PORTLAND – Rock music blared on Sunday morning inside Hannaford Lecture Hall at the University of Southern Maine’s Abromson Community Education Center, where people sipped complimentary Starbucks coffee.

This was no concert, but a church service.

One church member stood near the stage and danced. Another clasped his hands together and appeared to pray.

The Next Level Church held its first “weekly experience” on Sunday at the auditorium packed with more than 250 people.

“This is just our expression of worship to Jesus this morning,” Pastor Allen Robbins, 27, said to those gathered. “We love to get excited and play some music and celebrate what our awesome God has done and is going to do in the great city of Portland, Maine.”

The nondenominational Christian church offers its members a different kind of experience compared to traditional Catholic or Protestant church services.

Its band plays rock music, similar to U2, Kings of Leon or OneRepublic.

Above the stage, a projector screen displayed quotations from Scripture. It showed videos from its members telling how the church has changed their lives.

Another video message encouraged churchgoers to volunteer from 4:30 to 7:30 p.m. Monday at Preble Street Soup Kitchen.

Robbins, the pastor for the church in Portland, said its message is reaching many young people. He said the sermons are relevant to the struggles people face, and its message is conveyed in a language that young people can relate to.

“We call this a ‘weekly experience’ because the name sounds cooler than a service,” Robbins said. “When you show up, we want you to experience the love and find a relationship with God. We try to make it easy, understandable and relevant. That’s the goal.”

Josh Gagnon, 30, founder and lead pastor of Next Level Church, delivered Sunday’s sermon.

He walked on stage — dressed in a black T-shirt, a black vest and ripped jeans — and told worshippers that the church doesn’t claim to be better than any other local churches. He said the church came to Portland to help bring spiritual change to the city. “We believe God is going to do an absolute miracle,” Gagnon said.

His sermon explored the pursuit of religion. Gagnon told the crowd he was not a religious man and couldn’t stand religious people. He believes organized religion teaches people to “worship an institution, rather than the Creator.”

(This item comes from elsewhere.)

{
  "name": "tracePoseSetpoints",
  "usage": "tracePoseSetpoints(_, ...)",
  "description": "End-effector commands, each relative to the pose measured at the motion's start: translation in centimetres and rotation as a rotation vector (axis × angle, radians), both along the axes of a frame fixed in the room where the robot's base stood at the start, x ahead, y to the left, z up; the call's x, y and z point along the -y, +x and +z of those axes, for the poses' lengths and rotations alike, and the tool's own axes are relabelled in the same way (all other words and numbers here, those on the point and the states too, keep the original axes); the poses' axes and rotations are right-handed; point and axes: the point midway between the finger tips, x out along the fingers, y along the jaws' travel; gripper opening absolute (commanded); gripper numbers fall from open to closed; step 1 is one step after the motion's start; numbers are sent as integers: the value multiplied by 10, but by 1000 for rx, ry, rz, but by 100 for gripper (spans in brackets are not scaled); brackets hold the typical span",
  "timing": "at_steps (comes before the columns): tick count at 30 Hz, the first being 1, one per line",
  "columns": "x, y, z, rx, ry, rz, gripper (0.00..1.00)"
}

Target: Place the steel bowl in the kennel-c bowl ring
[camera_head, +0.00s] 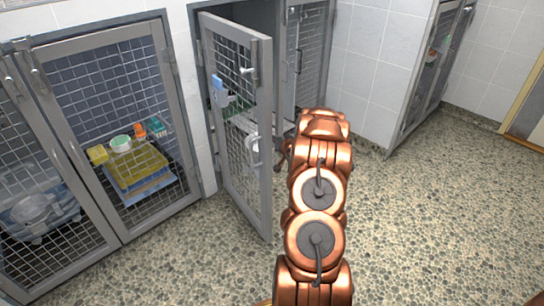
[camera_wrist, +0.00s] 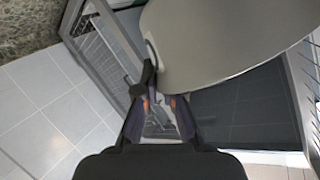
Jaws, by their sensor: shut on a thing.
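The steel bowl (camera_wrist: 225,40) fills the upper right of the wrist view as a large, smooth grey curved surface. My gripper (camera_wrist: 160,103) is shut on the bowl near its lower left edge, where a dark part hides the contact. In the head view my copper-coloured arm reaches toward an open kennel, and the gripper and bowl are not clearly visible there. The open mesh door (camera_head: 241,120) stands left of my arm. No kennel label is readable, and I cannot make out the bowl ring.
A closed kennel door (camera_head: 120,120) on the left has folded towels (camera_head: 138,168) and small items behind its mesh. A blue-grey bundle (camera_head: 40,213) lies behind the far-left mesh. More mesh doors (camera_head: 432,75) stand at the back right. The speckled floor (camera_head: 440,220) is clear on the right.

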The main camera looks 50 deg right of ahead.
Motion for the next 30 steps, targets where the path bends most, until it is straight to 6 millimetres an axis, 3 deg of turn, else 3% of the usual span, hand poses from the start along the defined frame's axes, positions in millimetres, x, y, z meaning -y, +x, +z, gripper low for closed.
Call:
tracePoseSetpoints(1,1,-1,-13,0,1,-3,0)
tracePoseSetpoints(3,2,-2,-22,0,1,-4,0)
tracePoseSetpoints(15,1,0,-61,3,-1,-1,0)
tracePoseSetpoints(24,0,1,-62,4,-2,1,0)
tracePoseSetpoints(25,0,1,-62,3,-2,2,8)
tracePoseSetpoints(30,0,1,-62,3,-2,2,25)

“I get asked all the time, ‘What denomination are you?’ ” Gagnon said in his sermon. “You want to know the answer? Jesus. Sorry. We are Jesus. Unfortunately, what has perverted the church today is this war of denominations and the titles we place on ourselves. Religion teaches us to identify ourselves with an institution, rather than identifying ourselves with Jesus Christ.”

Gagnon founded the church in 2008 with 12 people meeting in a movie theater in New Hampshire. Last summer, church members founded Kaleo Coffee, a nonprofit business that supports community-based projects and financially assists families who are adopting children. Kaleo’s “back room” is home to the church’s second location, which opened earlier this fall. Total membership has grown to nearly 800 people.

Will Church, a member of Next Level’s board of directors, said its purpose is to change how Christianity is viewed today.

“Most people, when they hear the word ‘Christian,’ have this perception of people who are judgmental with thunder and lightning coming down from God, carrying hate signs against homosexuality,” Church said. “It’s not the way Jesus was in the Bible. Jesus loved everybody. He was a friend to the sinners, and that’s what we want to be.”

After the sermon and a finale from the band, the church offered pizza to the crowd. Sue Martelle of Cumberland said she enjoyed the experience.

“I like it a lot,” she said. “I know the music is loud and they are showy, but I think our culture today is high-tech. They want to reach (young people) with that message of love and forgiveness and grace and hope.”

Another newcomer, Tawny McCullock of Portland, said the service was a lot of fun.

“It was kind of surprising because I’m used to church being really boring and really slow-paced,” McCullock said. “I really enjoyed it.”

The church will hold its “weekly experience” at 10 a.m. on Sundays at Hannaford Lecture Hall at USM.